Divorce is an emotionally fraught time. Most spouses agonize over the decision before choosing to move forward. Once a divorce is inevitable, many spouses wonder if they should race to the courthouse to be the first to file, or if it’s better to let their spouse file the divorce petition first. Does it matter in Colorado who files for the divorce first? The answer is no—or at least it doesn’t matter to the judge and it doesn’t mean that one spouse is the “good guy” in the divorce and the other one the “bad guy” since Colorado is a no-fault divorce state. Filing first does not have a direct impact on the outcome of the divorce terms; however, a spouse seeking a divorce should know that there could be some subtle advantages to being the first to file.

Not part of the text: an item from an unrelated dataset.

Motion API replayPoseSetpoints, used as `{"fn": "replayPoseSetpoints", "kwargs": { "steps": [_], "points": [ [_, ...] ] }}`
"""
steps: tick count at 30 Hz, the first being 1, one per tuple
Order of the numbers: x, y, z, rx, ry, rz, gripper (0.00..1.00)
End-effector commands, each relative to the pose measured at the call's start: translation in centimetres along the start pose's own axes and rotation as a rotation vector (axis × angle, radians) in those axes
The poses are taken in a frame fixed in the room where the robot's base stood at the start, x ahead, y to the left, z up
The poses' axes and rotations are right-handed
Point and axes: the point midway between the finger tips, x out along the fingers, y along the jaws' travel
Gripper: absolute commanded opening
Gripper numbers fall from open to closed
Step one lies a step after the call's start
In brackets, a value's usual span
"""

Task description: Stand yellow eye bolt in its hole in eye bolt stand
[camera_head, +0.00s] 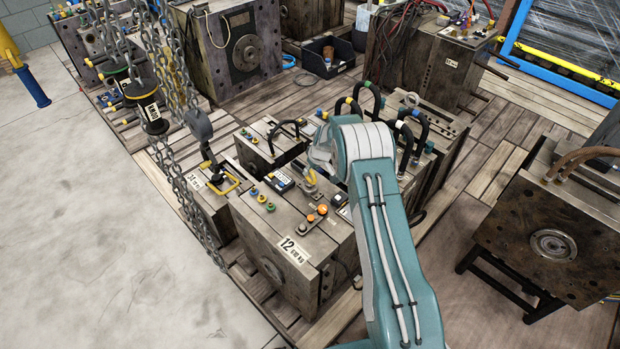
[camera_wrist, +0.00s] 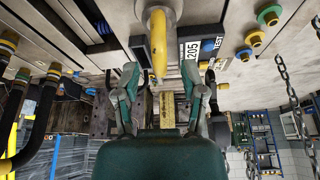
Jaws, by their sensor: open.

The First to File for Divorce in Colorado is the Petitioner in the Process
If you file for divorce first in Colorado, you become the “petitioner” and your spouse is the “respondent” in the divorce process. The petitioner typically seeks representation by a Denver divorce attorney who draws up the petition with the petitioning spouse’s requested divorce terms. The respondent has 21 days after they’re served with the petition to file their response either agreeing with the terms in an uncontested divorce or disputing one or more terms in a contested divorce. A contested divorce requires a hearing so the judge can decide on resolutions for all disputed terms.
Does the Petitioner in a Colorado Divorce Have an Advantage?
Besides the advantage of being the first to draft the terms of the divorce agreement, being the petitioner does have several advantages that could benefit some spouses. These benefits include the following:
- The ability to set the timeline of the divorce by being the one to begin the process
- The petitioner can take as much time as they need to deliberate and set the terms they seek in the petition while the respondent has only 21 days to form their response to each term
- Choosing the jurisdiction in which to file for divorce if you and your spouse have separated and live in different counties. This could save you travel time and inconvenience
- The petitioner gets to present their case first in court if the divorce is contested
- By being the petitioner in the process, a spouse can quickly get temporary orders for financial relief if they’ve separated from their spouse
- In abusive marriages, the element of surprise can help the abused spouse to protect themselves
- The petitioner may request a freeze on marital assets if they anticipate their spouse may try to hide or disperse funds
Being the one to file first in a divorce benefits some spouses emotionally by helping them to feel in control of the process.
Are There Any Disadvantages to Filing for a Colorado Divorce First?
Being the petitioner in the divorce is typically more expensive than being the respondent. The petitioner pays filing fees and may have to pay a process server to serve the paperwork to their spouse.
While spouses who are victims of domestic abuse may have the advantage of time to put protections in place before filing if they are the petitioner in the process, being the one to file may cause their abusive spouse to react with violence or threats. If this is the case, speak to your Denver family law attorney about a temporary restraining order for protection.